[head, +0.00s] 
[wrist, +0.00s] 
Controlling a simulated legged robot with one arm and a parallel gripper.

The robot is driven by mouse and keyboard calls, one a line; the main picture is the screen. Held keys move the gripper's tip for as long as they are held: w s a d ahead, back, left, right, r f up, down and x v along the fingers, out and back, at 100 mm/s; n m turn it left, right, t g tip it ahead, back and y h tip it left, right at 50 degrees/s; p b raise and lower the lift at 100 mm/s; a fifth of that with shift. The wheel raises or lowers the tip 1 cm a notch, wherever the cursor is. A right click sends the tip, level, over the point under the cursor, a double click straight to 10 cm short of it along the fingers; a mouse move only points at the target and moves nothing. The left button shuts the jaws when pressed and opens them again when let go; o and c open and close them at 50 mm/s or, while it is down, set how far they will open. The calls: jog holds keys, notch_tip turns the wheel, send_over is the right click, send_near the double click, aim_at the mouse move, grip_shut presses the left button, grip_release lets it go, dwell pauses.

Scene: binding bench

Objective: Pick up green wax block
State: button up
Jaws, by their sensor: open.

◆ **AIM**: Could you quote the material above in full, exactly as it stands?

◆ **RESPONSE**:
[head, +0.00s] 
[wrist, +0.00s] 
Controlling a simulated legged robot with one arm and a parallel gripper.

The robot is driven by mouse and keyboard calls, one a line; the main picture is the screen. Held keys move the gripper's tip for as long as they are held: w s a d ahead, back, left, right, r f up, down and x v along the fingers, out and back, at 100 mm/s; n m turn it left, right, t g tip it ahead, back and y h tip it left, right at 50 degrees/s; p b raise and lower the lift at 100 mm/s; a fifth of that with shift. The wheel raises or lowers the tip 1 cm a notch, wherever the cursor is. A right click sends the tip, level, over the point under the cursor, a double click straight to 10 cm short of it along the fingers; a mouse move only points at the target and moves nothing. The left button shuts the jaws when pressed and opens them again when let go; o and c open and close them at 50 mm/s or, while it is down, set how far they will open. The calls: jog holds keys, notch_tip turns the wheel, send_over is the right click, send_near the double click, aim_at the mouse move, grip_shut presses the left button, grip_release lets it go, dwell pauses.

Scene: binding bench

Objective: Pick up green wax block
State: button up
Jaws, by their sensor: open.

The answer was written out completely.